Cinquième opération : A partir de la description que Sidoïne Apollinaire nous a fait de son établissement de bains, nous remontons encore plus loin dans le temps jusqu’à imaginer le temple grec des origines, temple delphique, jusqu’à imaginer sous la surface du sol la piscine de Sidoïne, en réalité un baptisterion de style grec, aujourd’hui comblé.
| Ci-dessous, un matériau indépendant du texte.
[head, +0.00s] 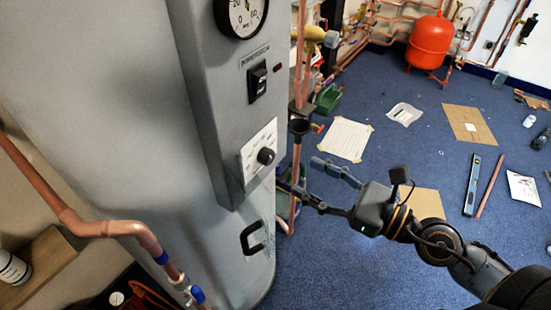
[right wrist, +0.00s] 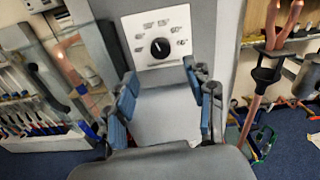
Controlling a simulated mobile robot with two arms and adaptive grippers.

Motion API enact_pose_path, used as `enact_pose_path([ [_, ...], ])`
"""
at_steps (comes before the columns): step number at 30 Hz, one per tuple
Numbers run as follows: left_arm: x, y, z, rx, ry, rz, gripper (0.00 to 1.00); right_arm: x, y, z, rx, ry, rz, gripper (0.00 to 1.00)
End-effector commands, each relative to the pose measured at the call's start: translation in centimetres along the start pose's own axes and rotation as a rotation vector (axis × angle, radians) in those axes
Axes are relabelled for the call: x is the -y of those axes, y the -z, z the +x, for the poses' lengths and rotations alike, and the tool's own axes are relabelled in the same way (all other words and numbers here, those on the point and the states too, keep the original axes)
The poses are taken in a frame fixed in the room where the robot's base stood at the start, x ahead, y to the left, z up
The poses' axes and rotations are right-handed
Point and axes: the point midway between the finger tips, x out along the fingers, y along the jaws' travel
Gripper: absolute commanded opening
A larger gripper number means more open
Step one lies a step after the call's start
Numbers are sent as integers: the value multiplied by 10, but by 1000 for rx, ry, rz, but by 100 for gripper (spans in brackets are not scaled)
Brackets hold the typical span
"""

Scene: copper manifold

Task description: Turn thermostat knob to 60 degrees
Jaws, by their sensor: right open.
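The thermostat knob (head: 266,156) is a black round dial on a white plate (head: 251,163), low on the grey control panel of a large grey cylinder. In the right wrist view the knob (right wrist: 160,48) sits on its white plate with several printed marks around it. Its pointer direction is too small to read surely. My right gripper (head: 318,177) is open and empty, to the right of the knob and apart from it. In the right wrist view its blue-padded fingers (right wrist: 166,108) are spread, below the knob. My left gripper is not in view.
Above the knob are a black power switch (head: 257,81) and a round gauge (head: 241,14). A copper pipe (head: 60,205) runs at the left of the cylinder (head: 110,130), and a black handle (head: 252,238) sits below the panel. The blue floor at right holds papers, cardboard and a level (head: 472,185).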

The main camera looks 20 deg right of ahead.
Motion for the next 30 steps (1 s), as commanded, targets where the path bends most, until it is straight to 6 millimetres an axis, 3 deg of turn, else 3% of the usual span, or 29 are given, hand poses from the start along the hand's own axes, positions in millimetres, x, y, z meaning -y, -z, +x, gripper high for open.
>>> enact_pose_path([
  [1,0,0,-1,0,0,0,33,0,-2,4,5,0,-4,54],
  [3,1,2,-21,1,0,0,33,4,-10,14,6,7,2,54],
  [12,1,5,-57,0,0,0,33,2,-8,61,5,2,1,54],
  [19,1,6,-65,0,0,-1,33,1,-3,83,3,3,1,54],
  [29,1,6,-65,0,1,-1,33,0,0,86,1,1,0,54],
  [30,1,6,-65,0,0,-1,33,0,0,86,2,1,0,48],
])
Les Gaulois de Gergovie sont descendus, nus, dans l’eau lustrale, pour se purifier de leurs fautes, comme dans le chaudron mystique des origines, sous le regard des six lions divins qui crachaient sur eux le symbole de la pureté terrestre (voir le texte de Sidoïne). Ensuite, ils sont entrés dans l’adyton par les trois ouvertures voûtées, pour y recevoir à la fois la guérison spirituelle et la guérison physique au contact de l’eau miraculeuse qu’une canalisation de plomb faisait descendre de la montagne sacrée. Ils ont soumis les devins au feu de leurs questions. Ils ont reçu l’oracle de la pythie. Puis, ils sont passés dans le Mégaron pour y déposer leurs offrandes ou leurs ex-voto, et pour honorer Déméter, la déesse-mère entourée des dieux.
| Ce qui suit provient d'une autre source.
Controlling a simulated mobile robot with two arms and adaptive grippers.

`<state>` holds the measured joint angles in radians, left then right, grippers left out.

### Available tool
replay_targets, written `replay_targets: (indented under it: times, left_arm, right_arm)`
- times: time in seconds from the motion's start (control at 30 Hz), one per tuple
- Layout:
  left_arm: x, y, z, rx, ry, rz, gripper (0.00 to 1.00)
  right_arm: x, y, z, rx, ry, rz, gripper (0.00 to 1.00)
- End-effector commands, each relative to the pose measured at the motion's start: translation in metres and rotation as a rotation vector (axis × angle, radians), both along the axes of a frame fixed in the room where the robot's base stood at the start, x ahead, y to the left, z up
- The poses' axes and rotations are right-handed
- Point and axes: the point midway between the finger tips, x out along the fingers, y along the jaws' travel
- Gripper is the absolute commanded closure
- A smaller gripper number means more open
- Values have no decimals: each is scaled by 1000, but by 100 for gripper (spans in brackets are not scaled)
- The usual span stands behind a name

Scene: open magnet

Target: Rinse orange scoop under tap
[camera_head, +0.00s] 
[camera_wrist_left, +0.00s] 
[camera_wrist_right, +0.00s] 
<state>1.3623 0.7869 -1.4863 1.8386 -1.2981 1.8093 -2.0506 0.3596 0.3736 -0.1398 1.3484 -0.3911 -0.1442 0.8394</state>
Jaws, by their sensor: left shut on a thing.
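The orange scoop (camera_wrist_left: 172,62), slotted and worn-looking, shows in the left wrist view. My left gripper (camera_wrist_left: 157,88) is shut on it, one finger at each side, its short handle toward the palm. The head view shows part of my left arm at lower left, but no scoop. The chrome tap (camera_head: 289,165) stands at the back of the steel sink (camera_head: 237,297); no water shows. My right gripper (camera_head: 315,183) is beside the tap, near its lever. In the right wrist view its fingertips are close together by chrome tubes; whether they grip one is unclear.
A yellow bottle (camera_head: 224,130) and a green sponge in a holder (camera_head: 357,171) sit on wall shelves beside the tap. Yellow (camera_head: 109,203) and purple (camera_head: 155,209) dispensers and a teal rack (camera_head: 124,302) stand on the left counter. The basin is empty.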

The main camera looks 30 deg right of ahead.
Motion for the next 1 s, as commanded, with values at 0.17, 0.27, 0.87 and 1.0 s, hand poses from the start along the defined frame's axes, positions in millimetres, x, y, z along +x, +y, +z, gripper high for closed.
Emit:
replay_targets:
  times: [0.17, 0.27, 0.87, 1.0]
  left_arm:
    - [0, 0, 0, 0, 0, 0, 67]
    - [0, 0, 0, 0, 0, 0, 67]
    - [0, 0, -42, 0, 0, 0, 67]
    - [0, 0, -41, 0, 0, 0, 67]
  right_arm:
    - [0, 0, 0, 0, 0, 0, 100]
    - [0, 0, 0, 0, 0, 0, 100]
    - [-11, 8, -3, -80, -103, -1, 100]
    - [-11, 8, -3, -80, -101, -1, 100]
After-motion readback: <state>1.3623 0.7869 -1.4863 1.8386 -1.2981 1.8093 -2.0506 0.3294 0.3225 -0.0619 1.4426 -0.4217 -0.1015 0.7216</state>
Conclusion : les Français sont un des peuples qui ont le plus contribué à extraire du sol l’histoire des autres... et le plus aveugle à comprendre la sienne. Du fait de mon ancienne profession, j’ai été amené à connaître de nombreuses techniques de lavage, de manipulation et de conditionnement des cerveaux. J’avoue que cet aveuglement qui se nourrit encore aujourd’hui de lui-même est le plus impressionnant et le plus étonnant que j’aie jamais étudié.
E. Mourey
Cet article est un extrait très résumé et condensé d’un chapitre de mon "Histoire de Gergovie"
La description de Sidoïne Apollinaire se trouve dans "Lettres, II, II, II".